Линки доступности

«Ужесточение наказания к добру не приводит»


Кадр из фильма «Неприкасаемые» Courtesy photo
Кадр из фильма «Неприкасаемые» Courtesy photo

«Неприкасаемые» – полемический фильм о секс-преступниках и их жертвах

На проходящем в Нью-Йорке 15-м международном кинофестивале Трайбека (Tribeca) состоялась мировая премьера нового документального фильма «Неприкасаемые» (Untouchable). Лента режиссера Дэвида Фейги (David Feige), как указывается в пресс-релизе, «представляет собой провокативный взгляд на законы в отношении секс-преступников, действующие в стране». Фильм переплетает истории осужденных за эти виды преступлений с трагическими историями их жертв.

Дэвид Фейги 15 лет проработал в Нью-Йорке общественным защитником, то есть адвокатом, назначаемым судебными органами тем обвиняемым, кому не по карману нанять обычного адвоката. Один из авторов телесерии канала TNT «Raising the Bar» и 75 часов телевизионных программ, посвященных американской юстиции. «Неприкасаемые» – его дебют в документальном кино.

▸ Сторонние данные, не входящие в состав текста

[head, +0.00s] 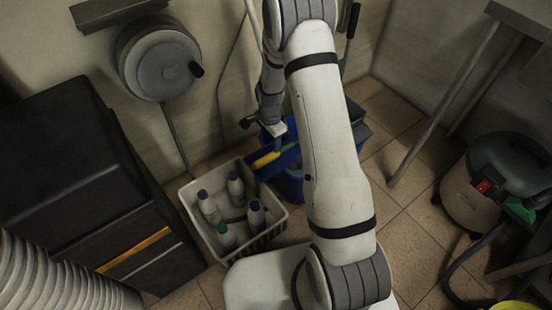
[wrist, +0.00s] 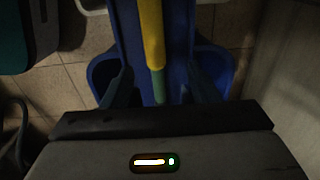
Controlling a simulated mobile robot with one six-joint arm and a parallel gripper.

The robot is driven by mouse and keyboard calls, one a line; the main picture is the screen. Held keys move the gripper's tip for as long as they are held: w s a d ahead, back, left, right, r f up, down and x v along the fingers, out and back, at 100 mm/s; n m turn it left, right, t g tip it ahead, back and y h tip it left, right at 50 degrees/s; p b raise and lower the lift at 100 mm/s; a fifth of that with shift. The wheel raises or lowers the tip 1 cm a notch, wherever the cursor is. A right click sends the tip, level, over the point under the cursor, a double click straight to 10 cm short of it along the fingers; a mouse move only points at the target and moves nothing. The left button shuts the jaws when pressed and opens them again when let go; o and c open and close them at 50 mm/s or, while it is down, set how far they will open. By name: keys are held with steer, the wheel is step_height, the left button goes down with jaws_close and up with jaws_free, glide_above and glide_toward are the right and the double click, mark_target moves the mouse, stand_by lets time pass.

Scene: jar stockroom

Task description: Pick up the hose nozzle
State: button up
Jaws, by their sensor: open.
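The hose nozzle looks to be the long yellow piece with a green end (wrist: 152,35). It lies along a blue surface (wrist: 180,22) in the wrist view, its green end toward me. In the head view the yellow piece (head: 266,159) shows on the blue bucket unit, left of my arm. My gripper (wrist: 160,82) is open, one dark finger on each side of the green end. I cannot tell if they touch it. In the head view my forearm hides part of the blue unit and the fingers are hard to make out.
A pale crate (head: 277,226) with several bottles stands just left of the blue unit (head: 291,186). A hose reel (head: 158,62) is on the wall. A dark cabinet (head: 75,170) stands left, a vacuum cleaner (head: 470,190) right. Tiled floor is free between unit and vacuum.

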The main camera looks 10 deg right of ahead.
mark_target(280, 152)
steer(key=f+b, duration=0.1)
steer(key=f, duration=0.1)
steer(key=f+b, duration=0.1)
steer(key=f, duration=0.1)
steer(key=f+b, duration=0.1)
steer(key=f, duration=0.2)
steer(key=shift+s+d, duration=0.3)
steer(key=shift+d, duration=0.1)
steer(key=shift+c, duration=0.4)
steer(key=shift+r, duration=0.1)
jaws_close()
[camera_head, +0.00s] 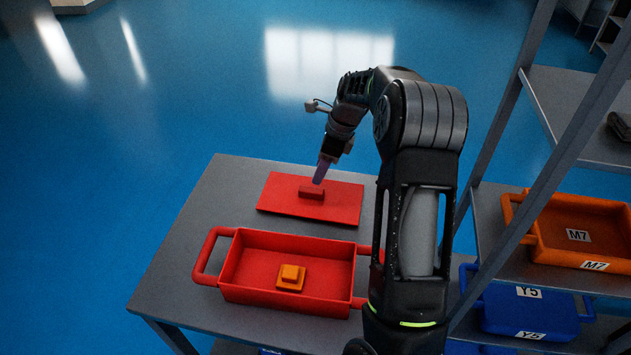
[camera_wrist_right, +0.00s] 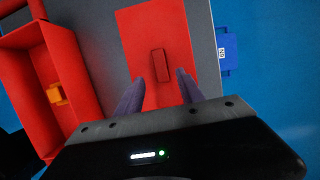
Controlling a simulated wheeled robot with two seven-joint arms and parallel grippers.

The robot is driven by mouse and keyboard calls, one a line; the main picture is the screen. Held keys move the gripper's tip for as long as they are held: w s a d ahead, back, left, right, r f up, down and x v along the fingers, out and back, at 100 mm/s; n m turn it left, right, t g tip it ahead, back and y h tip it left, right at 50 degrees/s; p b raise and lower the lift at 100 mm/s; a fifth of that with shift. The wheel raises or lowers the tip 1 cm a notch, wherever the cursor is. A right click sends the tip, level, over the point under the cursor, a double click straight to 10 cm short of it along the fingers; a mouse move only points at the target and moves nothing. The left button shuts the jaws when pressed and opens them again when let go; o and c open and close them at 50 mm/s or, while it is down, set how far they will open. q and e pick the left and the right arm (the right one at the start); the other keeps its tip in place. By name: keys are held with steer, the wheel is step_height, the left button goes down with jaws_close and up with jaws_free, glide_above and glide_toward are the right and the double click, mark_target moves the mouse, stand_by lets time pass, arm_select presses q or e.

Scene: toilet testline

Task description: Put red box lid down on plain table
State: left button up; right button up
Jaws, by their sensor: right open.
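The red box lid (camera_head: 341,206) lies flat on the grey table (camera_head: 232,190), behind the red box (camera_head: 315,293). A raised red handle block stands at the lid's middle. My right gripper (camera_head: 320,172) is at the lid's handle in the head view. In the right wrist view the open fingers (camera_wrist_right: 159,90) point at the lid (camera_wrist_right: 140,35), with the handle ahead between them and nothing held. The box is open and holds an orange block (camera_head: 291,277). My left gripper is not in view.
A shelf rack stands at the right, with an orange M7 bin (camera_head: 580,232) and a blue Y5 bin (camera_head: 525,312). My right arm hides part of the table between box and rack. The table's left strip is bare. Open blue floor lies beyond.

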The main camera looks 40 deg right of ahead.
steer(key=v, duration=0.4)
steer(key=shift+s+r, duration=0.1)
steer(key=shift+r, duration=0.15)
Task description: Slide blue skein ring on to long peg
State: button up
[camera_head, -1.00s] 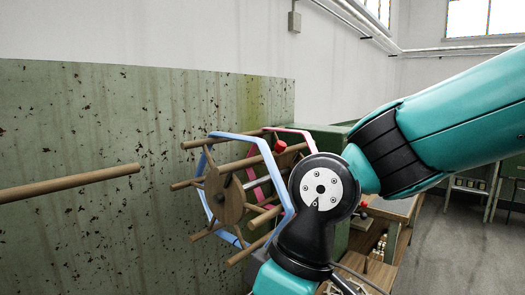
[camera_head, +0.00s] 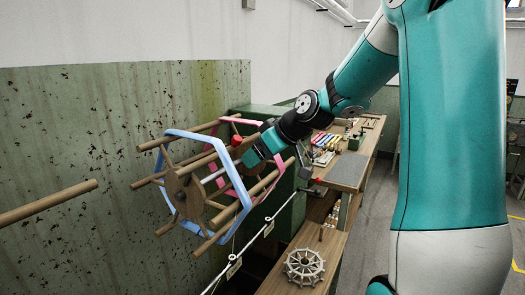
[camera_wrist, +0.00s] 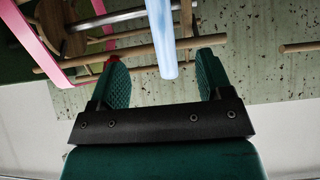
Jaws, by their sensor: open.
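The blue skein ring (camera_head: 213,147) hangs as an angular hoop around the near end of a wooden reel (camera_head: 190,191). The long peg (camera_head: 48,203) is a bare wooden rod at the left. It seems to show at the right edge of the wrist view (camera_wrist: 300,47). My gripper (camera_head: 252,158) is at the reel's right side in the head view, its fingertips hard to make out. In the wrist view my gripper (camera_wrist: 163,62) is open, with a strip of the blue ring (camera_wrist: 161,35) showing between its two green fingers. I cannot tell whether they touch it.
A pink ring (camera_head: 268,180) sits around the reel's far end, with a red knob nearby. A stained green panel (camera_head: 90,115) stands behind. A workbench (camera_head: 350,172) with tools and a lower shelf with a spoked wheel (camera_head: 304,267) lie right. Space between peg and reel looks clear.

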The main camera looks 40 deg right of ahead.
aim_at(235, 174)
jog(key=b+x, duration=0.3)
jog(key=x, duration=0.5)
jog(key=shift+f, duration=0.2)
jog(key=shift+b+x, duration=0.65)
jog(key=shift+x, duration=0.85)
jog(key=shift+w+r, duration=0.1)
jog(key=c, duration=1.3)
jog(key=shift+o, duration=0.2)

Дэвид Фейги ответил по телефону на вопросы корреспондента Русской службы «Голоса Америки».

Олег Сулькин: Вы много лет практиковали как адвокат. Что побудило вас попробовать свои силы в документальном кино? Что стало главным импульсом?

Дэвид Фейги: Замысел фильма зрел долгие годы по мере того, как наказания для секс-преступников становились все суровей и суровей, а трактовка этого вида преступлений все шире и шире. Я все активней работал как сценарист телевизионных проектов в Голливуде, и в какой-то момент решил сделать документальный фильм.

О.С.: В бытность адвокатом, общественным защитником, вам доводилось вести дела такого рода?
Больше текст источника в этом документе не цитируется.